Investment Lessons to Learn From "The Donald"
by Dominique Schuh
NOVEMBER 4 2016, four days BD (Before Donald). The ASX had wormed its way down to 5263 and the Dow Jones was at 17,888. Market timers had driven both indices down, selling their own assets and their clients', so they could sit in cash and safely ride out any uncertainty. A day earlier in the Australian Financial Review, Tim Samway, managing director of Hyperion Asset Management, confirmed the uncertainty was causing investors to move to cash. Sounds like a good idea, right? A noted publication reported an important sounding person saying investors were moving to cash, why wouldn't you follow?
November 24 2016, sixteen days AD (After Donald). The ASX closed at 5545 and the Dow Jones was at 19,083. That's a 5.3% for the ASX and 6.6% for the Dow. Those would be acceptable returns for a full year. This is the way markets work. Gains often come in short spaces of time. You sit out a few weeks thinking an orange billionaire will make the world a scary place and suddenly you've forgone a freely available 5-6% increase in equities.
Once again, the market timers blew it. The cash sitters blew it. The currency speculators blew it. The stock pickers blew it and the gold mavens blew it. Plenty of people believed Trump would push the US dollar down (it went to its highest level in a decade) and send billions flowing into gold. As Trump would say "wrong!"
After a brief spike, in US Dollar terms gold has lost 11% since Trump was elected. The loss in Australian dollars was around half that due to the increase in the US dollar. If you want to know if anyone would have actually sold shares and jumped into gold, one investment newsletter advised readers of a "Trump Trade" where they sell their shares and pile into gold. For the past few weeks they've been making excuses as to why it didn't happen. "Finally, anyone who thinks they can forecast market movements is a fool"

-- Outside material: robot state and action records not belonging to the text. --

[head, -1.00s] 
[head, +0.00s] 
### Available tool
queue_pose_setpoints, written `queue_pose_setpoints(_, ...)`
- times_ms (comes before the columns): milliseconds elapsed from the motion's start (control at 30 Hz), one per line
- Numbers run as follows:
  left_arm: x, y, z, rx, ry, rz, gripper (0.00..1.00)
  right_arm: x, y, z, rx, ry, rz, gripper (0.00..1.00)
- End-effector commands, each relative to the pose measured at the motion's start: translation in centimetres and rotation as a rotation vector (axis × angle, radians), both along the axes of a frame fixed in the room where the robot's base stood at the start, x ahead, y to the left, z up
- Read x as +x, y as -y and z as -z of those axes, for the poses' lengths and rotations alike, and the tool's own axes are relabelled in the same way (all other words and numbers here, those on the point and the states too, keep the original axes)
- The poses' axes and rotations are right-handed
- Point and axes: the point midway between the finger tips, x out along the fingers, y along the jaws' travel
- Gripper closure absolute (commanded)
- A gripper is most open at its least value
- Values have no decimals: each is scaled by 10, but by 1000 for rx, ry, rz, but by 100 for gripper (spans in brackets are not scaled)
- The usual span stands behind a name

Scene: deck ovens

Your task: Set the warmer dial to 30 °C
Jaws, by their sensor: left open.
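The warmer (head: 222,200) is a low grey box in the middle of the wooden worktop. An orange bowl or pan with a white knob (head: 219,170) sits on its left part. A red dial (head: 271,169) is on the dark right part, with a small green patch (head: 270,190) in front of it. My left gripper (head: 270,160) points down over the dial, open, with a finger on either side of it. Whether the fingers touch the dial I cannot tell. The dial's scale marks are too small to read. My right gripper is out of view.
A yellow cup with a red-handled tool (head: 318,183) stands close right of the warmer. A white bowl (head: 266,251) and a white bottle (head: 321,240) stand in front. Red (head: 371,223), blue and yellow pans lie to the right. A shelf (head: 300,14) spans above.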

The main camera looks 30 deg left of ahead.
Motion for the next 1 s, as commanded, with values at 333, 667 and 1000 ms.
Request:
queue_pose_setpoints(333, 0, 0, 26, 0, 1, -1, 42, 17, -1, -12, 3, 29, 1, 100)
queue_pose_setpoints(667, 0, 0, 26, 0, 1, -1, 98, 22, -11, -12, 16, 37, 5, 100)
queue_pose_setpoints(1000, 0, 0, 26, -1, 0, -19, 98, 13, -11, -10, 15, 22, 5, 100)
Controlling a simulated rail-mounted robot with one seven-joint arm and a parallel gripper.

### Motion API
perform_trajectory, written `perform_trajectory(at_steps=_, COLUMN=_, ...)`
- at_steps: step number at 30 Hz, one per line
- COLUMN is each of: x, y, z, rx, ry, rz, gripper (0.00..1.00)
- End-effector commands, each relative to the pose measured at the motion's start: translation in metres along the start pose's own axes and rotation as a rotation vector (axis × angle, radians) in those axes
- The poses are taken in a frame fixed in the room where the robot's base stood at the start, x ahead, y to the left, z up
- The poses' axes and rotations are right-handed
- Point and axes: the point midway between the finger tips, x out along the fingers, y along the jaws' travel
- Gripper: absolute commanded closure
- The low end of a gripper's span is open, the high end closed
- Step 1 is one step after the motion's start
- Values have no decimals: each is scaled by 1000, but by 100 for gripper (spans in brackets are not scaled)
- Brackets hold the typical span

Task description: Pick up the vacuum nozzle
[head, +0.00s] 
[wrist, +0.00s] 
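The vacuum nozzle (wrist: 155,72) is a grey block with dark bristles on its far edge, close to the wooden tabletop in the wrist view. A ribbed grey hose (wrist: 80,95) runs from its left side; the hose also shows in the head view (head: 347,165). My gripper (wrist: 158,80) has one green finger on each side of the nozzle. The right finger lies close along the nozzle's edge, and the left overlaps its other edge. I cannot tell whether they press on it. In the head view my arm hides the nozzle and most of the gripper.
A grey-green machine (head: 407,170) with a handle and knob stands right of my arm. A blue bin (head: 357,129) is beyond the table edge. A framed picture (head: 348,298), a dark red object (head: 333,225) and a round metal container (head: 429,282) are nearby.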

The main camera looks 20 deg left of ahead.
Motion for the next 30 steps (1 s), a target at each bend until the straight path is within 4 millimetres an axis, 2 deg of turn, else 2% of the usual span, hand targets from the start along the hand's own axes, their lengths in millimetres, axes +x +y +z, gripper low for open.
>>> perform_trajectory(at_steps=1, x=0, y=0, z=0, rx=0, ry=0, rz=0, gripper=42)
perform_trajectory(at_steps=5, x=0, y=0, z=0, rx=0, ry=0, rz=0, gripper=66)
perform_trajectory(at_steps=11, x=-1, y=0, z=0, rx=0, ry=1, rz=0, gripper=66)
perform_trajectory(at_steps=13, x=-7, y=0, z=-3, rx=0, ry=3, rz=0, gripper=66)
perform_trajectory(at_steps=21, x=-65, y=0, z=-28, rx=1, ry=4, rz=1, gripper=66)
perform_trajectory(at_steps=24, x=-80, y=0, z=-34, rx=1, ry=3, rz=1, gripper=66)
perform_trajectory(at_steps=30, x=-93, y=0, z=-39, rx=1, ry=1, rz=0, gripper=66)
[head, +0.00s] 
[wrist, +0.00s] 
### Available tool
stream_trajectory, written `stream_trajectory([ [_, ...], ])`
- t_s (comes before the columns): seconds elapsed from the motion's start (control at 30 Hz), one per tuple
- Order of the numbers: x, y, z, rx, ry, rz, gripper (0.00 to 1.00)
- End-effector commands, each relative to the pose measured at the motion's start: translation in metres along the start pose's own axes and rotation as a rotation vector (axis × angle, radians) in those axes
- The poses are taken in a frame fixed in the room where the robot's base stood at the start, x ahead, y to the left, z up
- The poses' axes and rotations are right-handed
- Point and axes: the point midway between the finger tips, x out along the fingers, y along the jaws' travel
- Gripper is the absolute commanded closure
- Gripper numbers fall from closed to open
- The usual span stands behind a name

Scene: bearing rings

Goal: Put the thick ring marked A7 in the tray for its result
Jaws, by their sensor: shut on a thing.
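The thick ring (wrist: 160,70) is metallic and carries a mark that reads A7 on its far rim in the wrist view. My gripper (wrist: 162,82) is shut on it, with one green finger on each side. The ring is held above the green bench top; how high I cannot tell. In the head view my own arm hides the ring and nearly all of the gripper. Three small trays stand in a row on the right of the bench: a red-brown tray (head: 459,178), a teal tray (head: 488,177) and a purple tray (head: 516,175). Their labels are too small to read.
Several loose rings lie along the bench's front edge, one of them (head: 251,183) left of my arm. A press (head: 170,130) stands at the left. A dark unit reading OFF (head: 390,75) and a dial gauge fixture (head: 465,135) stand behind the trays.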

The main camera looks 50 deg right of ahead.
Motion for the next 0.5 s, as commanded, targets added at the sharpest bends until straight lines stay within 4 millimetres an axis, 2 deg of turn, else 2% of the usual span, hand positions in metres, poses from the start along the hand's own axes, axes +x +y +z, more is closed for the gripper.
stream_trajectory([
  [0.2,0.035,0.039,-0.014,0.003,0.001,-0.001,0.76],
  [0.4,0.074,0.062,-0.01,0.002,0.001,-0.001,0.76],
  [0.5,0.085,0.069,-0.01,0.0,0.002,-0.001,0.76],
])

Back to that noted publication, the Australian Financial Review. On November 2, Trevor Sykes wrote a column titled "Safe Havens in an Unsafe World". After listing numerous financial and political boogeymen (including Trump) around the world, Sykes suggested investors find solace in gold:
"The classic refuge in any money panic is gold, which can be either held physically or by buying shares in gold mining companies ... if you're seeking insurance against a financial Gotterdammerung, putting a few per cent of your portfolio into yellow bars or gold equities should help you sleep better at nights."
Columnists like Mr Sykes have space to fill. Inevitably they'll cycle through a list of varying investments every few months to keep things interesting. Or on cue, when things are looking uncertain, they'll bring up gold and toss in terms like "safe haven". As an investor, you need to be aware that gold pays no interest or dividends and it's no less volatile than any other asset class.
Finally, (and we'll keep saying it) anyone who thinks they can forecast market movements is a fool. You'll see advisers and fund managers quoted in the media from time to time talking about how they're sitting on cash. Convinced of their own genius some of them sit out bull markets. The losers are their clients. Just because these strategies are printed in the media doesn't mean they have any authority. No one knows when the best or worst days will occur. Staying invested is the only approach that works.
For all Trump's faults, he's just reminded us of some big investment lessons and many investors learnt the hard way.